Thank you for your answer,
Max
Aaron Morton <aa...@thelastpickle.com>:
Sounds like you need to increase the Heap size and/or reduce the
memtable_throughput_in_mb and/or turn off the internal caches.
Normally the binary memtable thresholds only apply to bulk load
operations and it's the per CF memtable_* settings you want to
change. I'm not familiar with lucandra though.
See the section on JVM Heap Size here
http://wiki.apache.org/cassandra/MemtableThresholds
Bottom line is you will need more JVM heap memory.
Hope that helps.
Aaron
On 29 Nov, 2010,at 10:28 PM, cassan...@ajowa.de wrote:
Hi community,
during my tests i had several OOM crashes.
Getting some hints to find out the problem would be nice.
First cassandra crashes after about 45 min insert test script.

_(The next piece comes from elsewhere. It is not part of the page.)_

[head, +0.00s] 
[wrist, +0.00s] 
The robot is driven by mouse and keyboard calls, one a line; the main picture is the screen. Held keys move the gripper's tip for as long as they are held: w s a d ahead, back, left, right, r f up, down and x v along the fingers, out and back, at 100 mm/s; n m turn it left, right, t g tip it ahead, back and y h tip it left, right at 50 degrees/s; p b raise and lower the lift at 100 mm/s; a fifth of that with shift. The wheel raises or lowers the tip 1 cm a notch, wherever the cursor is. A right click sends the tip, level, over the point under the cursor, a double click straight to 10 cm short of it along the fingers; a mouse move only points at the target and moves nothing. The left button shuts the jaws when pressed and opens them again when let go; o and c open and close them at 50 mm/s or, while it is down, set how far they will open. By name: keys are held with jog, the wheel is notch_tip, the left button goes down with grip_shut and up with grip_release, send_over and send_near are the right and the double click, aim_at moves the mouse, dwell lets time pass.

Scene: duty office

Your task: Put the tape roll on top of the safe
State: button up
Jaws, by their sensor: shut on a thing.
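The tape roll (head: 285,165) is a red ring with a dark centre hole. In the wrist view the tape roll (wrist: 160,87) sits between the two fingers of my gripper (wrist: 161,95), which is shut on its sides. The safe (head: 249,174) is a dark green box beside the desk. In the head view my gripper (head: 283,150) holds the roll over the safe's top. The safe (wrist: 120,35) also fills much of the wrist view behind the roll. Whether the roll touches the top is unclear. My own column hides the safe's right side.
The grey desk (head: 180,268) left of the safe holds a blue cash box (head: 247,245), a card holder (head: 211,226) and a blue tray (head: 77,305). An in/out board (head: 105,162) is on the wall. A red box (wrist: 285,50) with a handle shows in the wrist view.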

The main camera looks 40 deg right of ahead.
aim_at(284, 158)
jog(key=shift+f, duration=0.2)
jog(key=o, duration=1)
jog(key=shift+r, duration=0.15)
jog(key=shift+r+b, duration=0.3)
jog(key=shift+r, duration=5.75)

During the following tests time to OOM was shorter until it
started to crash
even in "idle" mode.
Here the facts:
- cassandra 0.7 beta 3
- using lucandra to index about 3 million files ~1kb data
- inserting with one client to one cassandra node with about 200 files/s
- cassandra data files for this keyspace grow up to about 20 GB
- the keyspace only contains the two lucandra specific CFs
Cluster:
- cassandra single node on windows 32bit, Xeon 2,5 Ghz, 4GB RAM
- java jre 1.6.0_22
- heap space first 1GB, later increased to 1,3 GB
Cassandra.yaml:
default + reduced "binary_memtable_throughput_in_mb" to 128
CFs:
default + reduced
min_compaction_threshold: 4
max_compaction_threshold: 8
I think the problem appears always during compaction,
and perhaps it is a result of large rows (some about 170mb).
Are there more options we could use to work with few memory?
Is it a problem of compaction?
And how to avoid?
Slower inserts? More memory?
Even fewer memtable_throuput or in_memory_compaction_limit?
Continuous manual major comapction?
I've read
http://www.riptano.com/docs/0.6/troubleshooting/index#nodes-are-dying-with-oom-errors
- row_size should be fixed since 0.7 and 200mb is still far away from 2gb
- only key cache is used a little bit 3600/20000
- after a lot of writes cassandra crashes even in idle mode
- memtablesize was reduced and there are only 2 CFs
Several heapdumps in MAT show 60-99% heapusage of compaction thread.